▶ [What this task involves]: Skip the pictures. Reproduce all other material exactly.

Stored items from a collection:
************

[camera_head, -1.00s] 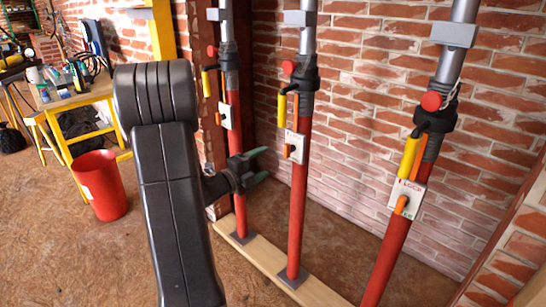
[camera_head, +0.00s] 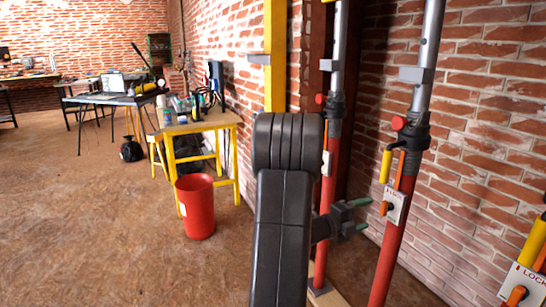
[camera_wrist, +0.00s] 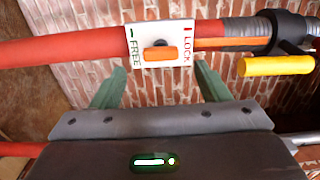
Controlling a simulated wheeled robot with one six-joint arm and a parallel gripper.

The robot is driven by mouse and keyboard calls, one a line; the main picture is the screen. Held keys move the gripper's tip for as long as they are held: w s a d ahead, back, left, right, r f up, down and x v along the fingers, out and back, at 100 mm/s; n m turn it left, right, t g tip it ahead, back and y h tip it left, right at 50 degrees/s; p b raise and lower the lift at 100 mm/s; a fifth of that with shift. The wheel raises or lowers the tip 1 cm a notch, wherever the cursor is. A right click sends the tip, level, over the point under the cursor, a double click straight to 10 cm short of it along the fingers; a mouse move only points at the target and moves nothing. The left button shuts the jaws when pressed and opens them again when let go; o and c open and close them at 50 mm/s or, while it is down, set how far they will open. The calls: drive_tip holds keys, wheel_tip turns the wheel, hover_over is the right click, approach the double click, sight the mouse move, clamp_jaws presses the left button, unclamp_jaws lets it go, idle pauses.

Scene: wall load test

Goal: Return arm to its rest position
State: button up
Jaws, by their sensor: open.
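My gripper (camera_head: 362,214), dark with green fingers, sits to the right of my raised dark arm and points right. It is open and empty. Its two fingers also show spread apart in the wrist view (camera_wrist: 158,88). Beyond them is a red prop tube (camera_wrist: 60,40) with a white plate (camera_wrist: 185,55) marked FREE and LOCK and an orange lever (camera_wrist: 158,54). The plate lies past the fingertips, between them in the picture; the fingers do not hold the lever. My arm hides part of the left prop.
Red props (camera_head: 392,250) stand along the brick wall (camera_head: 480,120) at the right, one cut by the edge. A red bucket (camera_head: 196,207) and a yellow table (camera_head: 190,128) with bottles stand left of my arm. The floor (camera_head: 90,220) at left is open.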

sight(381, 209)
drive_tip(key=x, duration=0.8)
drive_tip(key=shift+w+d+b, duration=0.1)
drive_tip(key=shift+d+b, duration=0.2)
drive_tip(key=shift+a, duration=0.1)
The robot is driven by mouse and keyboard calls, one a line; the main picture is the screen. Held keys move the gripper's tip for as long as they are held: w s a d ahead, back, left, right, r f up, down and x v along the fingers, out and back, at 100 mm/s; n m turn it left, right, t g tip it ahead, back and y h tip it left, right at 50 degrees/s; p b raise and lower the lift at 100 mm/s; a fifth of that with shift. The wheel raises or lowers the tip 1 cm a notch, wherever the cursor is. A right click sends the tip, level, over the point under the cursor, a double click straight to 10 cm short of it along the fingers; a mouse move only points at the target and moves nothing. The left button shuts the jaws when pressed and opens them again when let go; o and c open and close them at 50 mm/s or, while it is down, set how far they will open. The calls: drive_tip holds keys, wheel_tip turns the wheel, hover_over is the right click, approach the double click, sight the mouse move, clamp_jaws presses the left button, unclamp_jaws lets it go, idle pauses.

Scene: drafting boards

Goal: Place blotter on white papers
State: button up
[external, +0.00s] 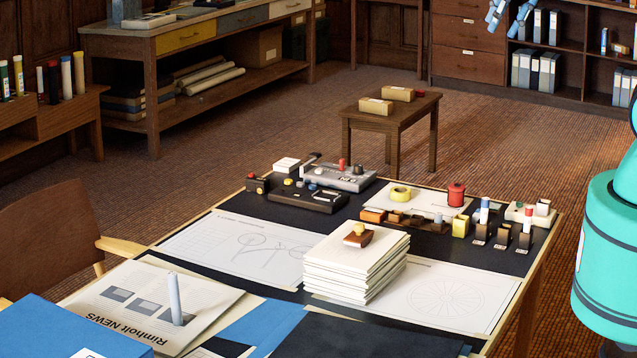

************

▶ [Solution to this problem]:
[camera_head, -1.00s] 
[camera_head, +0.00s] 
[camera_wrist, +0.00s] 
Controlling a simulated wheeled robot with one six-joint arm and a parallel gripper.

The robot is driven by mouse and keyboard calls, one a line; the main picture is the screen. Held keys move the gripper's tip for as long as they are held: w s a d ahead, back, left, right, r f up, down and x v along the fingers, out and back, at 100 mm/s; n m turn it left, right, t g tip it ahead, back and y h tip it left, right at 50 degrees/s; p b raise and lower the lift at 100 mm/s; a fifth of that with shift. The wheel raises or lowers the tip 1 cm a notch, wherever the cursor is. A right click sends the tip, level, over the point under the cursor, a double click straight to 10 cm short of it along the fingers; a mouse move only points at the target and moves nothing. The left button shuts the jaws when pressed and opens them again when let go; o and c open and close them at 50 mm/s or, while it is down, set how far they will open. The calls: drive_tip holds keys, wheel_tip turns the wheel, hover_over is the right click, approach the double click, sight the mouse move, clamp_jaws presses the left button, unclamp_jaws lets it go, idle pauses.

Scene: wall load test

Goal: Return arm to its rest position
State: button up
Jaws, by their sensor: open.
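My gripper (camera_head: 362,214), dark with green fingers, sits to the right of my raised dark arm and points right. It is open and empty. Its two fingers also show spread apart in the wrist view (camera_wrist: 158,88). Beyond them is a red prop tube (camera_wrist: 60,40) with a white plate (camera_wrist: 185,55) marked FREE and LOCK and an orange lever (camera_wrist: 158,54). The plate lies past the fingertips, between them in the picture; the fingers do not hold the lever. My arm hides part of the left prop.
Red props (camera_head: 392,250) stand along the brick wall (camera_head: 480,120) at the right, one cut by the edge. A red bucket (camera_head: 196,207) and a yellow table (camera_head: 190,128) with bottles stand left of my arm. The floor (camera_head: 90,220) at left is open.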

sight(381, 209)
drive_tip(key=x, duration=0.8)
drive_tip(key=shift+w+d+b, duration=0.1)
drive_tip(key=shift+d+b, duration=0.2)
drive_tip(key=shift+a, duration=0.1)
The robot is driven by mouse and keyboard calls, one a line; the main picture is the screen. Held keys move the gripper's tip for as long as they are held: w s a d ahead, back, left, right, r f up, down and x v along the fingers, out and back, at 100 mm/s; n m turn it left, right, t g tip it ahead, back and y h tip it left, right at 50 degrees/s; p b raise and lower the lift at 100 mm/s; a fifth of that with shift. The wheel raises or lowers the tip 1 cm a notch, wherever the cursor is. A right click sends the tip, level, over the point under the cursor, a double click straight to 10 cm short of it along the fingers; a mouse move only points at the target and moves nothing. The left button shuts the jaws when pressed and opens them again when let go; o and c open and close them at 50 mm/s or, while it is down, set how far they will open. The calls: drive_tip holds keys, wheel_tip turns the wheel, hover_over is the right click, approach the double click, sight the mouse move, clamp_jaws presses the left button, unclamp_jaws lets it go, idle pauses.

Scene: drafting boards

Goal: Place blotter on white papers
State: button up
[external, +0.00s] 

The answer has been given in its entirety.